6.2. The assignment includes the rights of reproduction, adaptation, public communication, and exploitation in all forms and on all present and future media/formats, including paper, electronic, magnetic, network disk, floppy disk, DVD, CD, CDI, On line and Off line.
ARTICLE 7 – RETENTION OF TITLE
7.1. The Provider retains full ownership of the delivered creations and related rights until full payment of the price, taxes, and other accessories invoiced to the Client. The Provider may, at its discretion, either exercise its right of retention on the creations intended for the Client in the event of non-payment of the amounts due on the agreed dates, or claim a flat-rate indemnity of 50% of the sale price.

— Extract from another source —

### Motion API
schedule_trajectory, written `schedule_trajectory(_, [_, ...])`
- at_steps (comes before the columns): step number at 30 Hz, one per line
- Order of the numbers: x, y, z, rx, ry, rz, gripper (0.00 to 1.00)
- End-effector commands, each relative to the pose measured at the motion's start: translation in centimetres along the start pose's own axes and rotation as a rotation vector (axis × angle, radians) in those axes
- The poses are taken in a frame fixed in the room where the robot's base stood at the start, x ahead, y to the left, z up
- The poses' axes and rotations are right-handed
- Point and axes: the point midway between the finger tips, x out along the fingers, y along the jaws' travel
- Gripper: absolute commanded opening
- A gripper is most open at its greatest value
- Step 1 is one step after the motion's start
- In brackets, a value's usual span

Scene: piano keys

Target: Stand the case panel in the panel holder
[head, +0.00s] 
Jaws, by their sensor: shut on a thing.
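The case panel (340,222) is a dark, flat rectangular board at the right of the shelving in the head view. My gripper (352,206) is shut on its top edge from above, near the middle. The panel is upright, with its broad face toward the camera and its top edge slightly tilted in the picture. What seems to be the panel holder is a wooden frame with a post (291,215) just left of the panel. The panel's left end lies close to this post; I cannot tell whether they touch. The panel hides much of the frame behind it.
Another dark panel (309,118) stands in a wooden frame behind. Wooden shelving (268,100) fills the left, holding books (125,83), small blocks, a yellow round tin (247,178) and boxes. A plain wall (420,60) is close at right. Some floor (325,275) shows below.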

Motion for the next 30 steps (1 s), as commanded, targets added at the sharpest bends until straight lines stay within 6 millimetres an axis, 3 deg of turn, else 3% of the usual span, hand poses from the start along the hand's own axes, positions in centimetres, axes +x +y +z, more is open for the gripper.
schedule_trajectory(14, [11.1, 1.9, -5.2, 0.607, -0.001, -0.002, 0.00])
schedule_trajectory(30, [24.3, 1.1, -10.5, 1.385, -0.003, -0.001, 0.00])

7.2. The Client undertakes not to assign or grant the rights relating to the creations to third parties as long as they remain the property of the Provider.
ARTICLE 8 – PROCESSING OF PERSONAL DATA
8.1. The Service Provider may need to process the personal data of its Clients in compliance with the privacy laws in force.
8.2. The Service Provider commits to using the Clients’ personal data solely for the purpose of managing the contracts and executing the Services.
8.3. The Client can access the information held by the Service Provider through an electronic request via our contact page
8.4. The information related to banking data will be used solely for the purpose of payment of the agreed price.
ARTICLE 9 – APPLICABLE LAW AND COMPETENT JURISDICTION
9.1. The formation, validity and performance of these General Terms and Conditions as well as any contract concluded with the Service Provider shall be governed by Belgian law.
9.2. Any dispute relating to their interpretation and/or performance shall first be considered by way of commercial mediation. In case of failure, the parties agree to submit their dispute to the jurisdiction of the business court of Liège, Namur division.